EXERCISE DIRECTIONS
Write out every line of the material exactly as it appears.

INFORMATION SUPPLIED
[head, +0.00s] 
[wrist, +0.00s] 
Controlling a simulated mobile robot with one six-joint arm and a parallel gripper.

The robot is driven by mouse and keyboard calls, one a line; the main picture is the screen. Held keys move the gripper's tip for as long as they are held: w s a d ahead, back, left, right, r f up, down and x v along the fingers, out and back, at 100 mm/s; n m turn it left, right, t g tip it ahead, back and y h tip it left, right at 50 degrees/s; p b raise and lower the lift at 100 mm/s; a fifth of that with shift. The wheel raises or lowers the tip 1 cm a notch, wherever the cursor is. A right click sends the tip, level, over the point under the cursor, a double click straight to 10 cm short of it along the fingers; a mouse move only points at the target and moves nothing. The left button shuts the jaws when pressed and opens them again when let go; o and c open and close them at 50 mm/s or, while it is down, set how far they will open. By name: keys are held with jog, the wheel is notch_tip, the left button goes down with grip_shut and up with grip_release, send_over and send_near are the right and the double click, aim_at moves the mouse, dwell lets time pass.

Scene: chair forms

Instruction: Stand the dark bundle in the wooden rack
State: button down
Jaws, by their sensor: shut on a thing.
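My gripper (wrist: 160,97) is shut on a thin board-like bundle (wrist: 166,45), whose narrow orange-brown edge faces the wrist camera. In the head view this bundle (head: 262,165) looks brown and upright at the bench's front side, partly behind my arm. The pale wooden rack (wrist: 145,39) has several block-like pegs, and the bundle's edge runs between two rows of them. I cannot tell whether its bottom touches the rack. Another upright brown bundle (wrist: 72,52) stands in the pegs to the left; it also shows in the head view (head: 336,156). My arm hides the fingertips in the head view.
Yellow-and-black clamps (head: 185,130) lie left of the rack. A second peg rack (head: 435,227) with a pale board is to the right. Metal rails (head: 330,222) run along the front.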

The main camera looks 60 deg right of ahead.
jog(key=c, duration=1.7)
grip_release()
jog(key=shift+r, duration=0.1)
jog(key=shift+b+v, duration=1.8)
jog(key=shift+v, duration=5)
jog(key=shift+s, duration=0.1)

PROBLEM SOLUTION
[head, +0.00s] 
[wrist, +0.00s] 
Controlling a simulated mobile robot with one six-joint arm and a parallel gripper.

The robot is driven by mouse and keyboard calls, one a line; the main picture is the screen. Held keys move the gripper's tip for as long as they are held: w s a d ahead, back, left, right, r f up, down and x v along the fingers, out and back, at 100 mm/s; n m turn it left, right, t g tip it ahead, back and y h tip it left, right at 50 degrees/s; p b raise and lower the lift at 100 mm/s; a fifth of that with shift. The wheel raises or lowers the tip 1 cm a notch, wherever the cursor is. A right click sends the tip, level, over the point under the cursor, a double click straight to 10 cm short of it along the fingers; a mouse move only points at the target and moves nothing. The left button shuts the jaws when pressed and opens them again when let go; o and c open and close them at 50 mm/s or, while it is down, set how far they will open. By name: keys are held with jog, the wheel is notch_tip, the left button goes down with grip_shut and up with grip_release, send_over and send_near are the right and the double click, aim_at moves the mouse, dwell lets time pass.

Scene: chair forms

Instruction: Stand the dark bundle in the wooden rack
State: button down
Jaws, by their sensor: shut on a thing.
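My gripper (wrist: 160,97) is shut on a thin board-like bundle (wrist: 166,45), whose narrow orange-brown edge faces the wrist camera. In the head view this bundle (head: 262,165) looks brown and upright at the bench's front side, partly behind my arm. The pale wooden rack (wrist: 145,39) has several block-like pegs, and the bundle's edge runs between two rows of them. I cannot tell whether its bottom touches the rack. Another upright brown bundle (wrist: 72,52) stands in the pegs to the left; it also shows in the head view (head: 336,156). My arm hides the fingertips in the head view.
Yellow-and-black clamps (head: 185,130) lie left of the rack. A second peg rack (head: 435,227) with a pale board is to the right. Metal rails (head: 330,222) run along the front.

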The main camera looks 60 deg right of ahead.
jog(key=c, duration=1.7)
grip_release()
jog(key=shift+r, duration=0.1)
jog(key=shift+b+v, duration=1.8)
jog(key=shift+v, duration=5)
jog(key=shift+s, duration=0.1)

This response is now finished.